= Work to do =
Return the records that follow unaltered. Omit every picture.
# Start of Provided information
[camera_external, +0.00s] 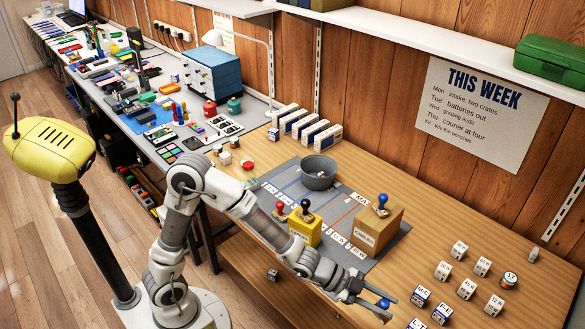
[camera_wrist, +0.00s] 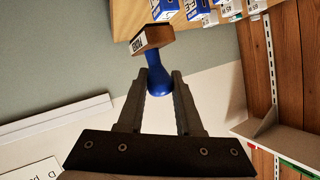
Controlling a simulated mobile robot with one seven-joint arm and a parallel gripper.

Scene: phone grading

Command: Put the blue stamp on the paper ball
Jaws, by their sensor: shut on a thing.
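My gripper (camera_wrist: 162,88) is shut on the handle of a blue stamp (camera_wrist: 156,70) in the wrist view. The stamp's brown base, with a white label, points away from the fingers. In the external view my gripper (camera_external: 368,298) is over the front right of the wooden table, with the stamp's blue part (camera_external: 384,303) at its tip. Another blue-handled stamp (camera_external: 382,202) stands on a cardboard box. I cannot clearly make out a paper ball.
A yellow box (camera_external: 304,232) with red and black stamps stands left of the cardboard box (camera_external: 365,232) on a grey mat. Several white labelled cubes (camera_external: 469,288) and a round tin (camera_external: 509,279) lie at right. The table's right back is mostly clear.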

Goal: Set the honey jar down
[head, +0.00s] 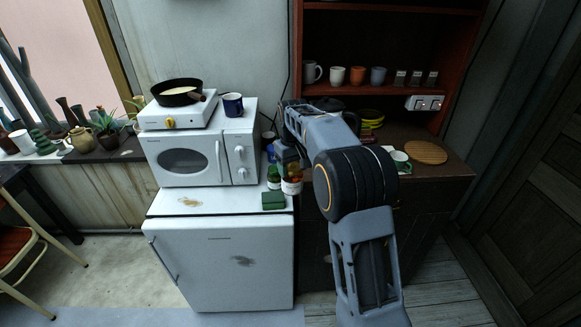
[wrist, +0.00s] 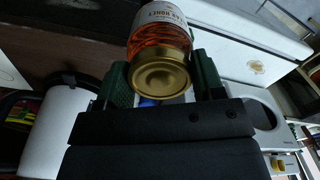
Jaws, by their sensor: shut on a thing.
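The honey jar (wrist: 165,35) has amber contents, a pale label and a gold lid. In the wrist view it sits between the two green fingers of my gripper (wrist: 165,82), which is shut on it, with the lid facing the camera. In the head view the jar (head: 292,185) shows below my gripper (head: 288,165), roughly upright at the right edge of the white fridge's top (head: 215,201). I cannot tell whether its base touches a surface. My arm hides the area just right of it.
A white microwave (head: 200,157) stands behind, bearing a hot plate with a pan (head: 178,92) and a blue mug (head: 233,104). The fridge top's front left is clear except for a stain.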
# End of Provided information
= The answer =
[camera_external, +0.00s] 
[camera_wrist, +0.00s] 
Controlling a simulated mobile robot with one seven-joint arm and a parallel gripper.

Scene: phone grading

Command: Put the blue stamp on the paper ball
Jaws, by their sensor: shut on a thing.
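My gripper (camera_wrist: 162,88) is shut on the handle of a blue stamp (camera_wrist: 156,70) in the wrist view. The stamp's brown base, with a white label, points away from the fingers. In the external view my gripper (camera_external: 368,298) is over the front right of the wooden table, with the stamp's blue part (camera_external: 384,303) at its tip. Another blue-handled stamp (camera_external: 382,202) stands on a cardboard box. I cannot clearly make out a paper ball.
A yellow box (camera_external: 304,232) with red and black stamps stands left of the cardboard box (camera_external: 365,232) on a grey mat. Several white labelled cubes (camera_external: 469,288) and a round tin (camera_external: 509,279) lie at right. The table's right back is mostly clear.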

Goal: Set the honey jar down
[head, +0.00s] 
[wrist, +0.00s] 
Jaws, by their sensor: shut on a thing.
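The honey jar (wrist: 165,35) has amber contents, a pale label and a gold lid. In the wrist view it sits between the two green fingers of my gripper (wrist: 165,82), which is shut on it, with the lid facing the camera. In the head view the jar (head: 292,185) shows below my gripper (head: 288,165), roughly upright at the right edge of the white fridge's top (head: 215,201). I cannot tell whether its base touches a surface. My arm hides the area just right of it.
A white microwave (head: 200,157) stands behind, bearing a hot plate with a pan (head: 178,92) and a blue mug (head: 233,104). The fridge top's front left is clear except for a stain.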

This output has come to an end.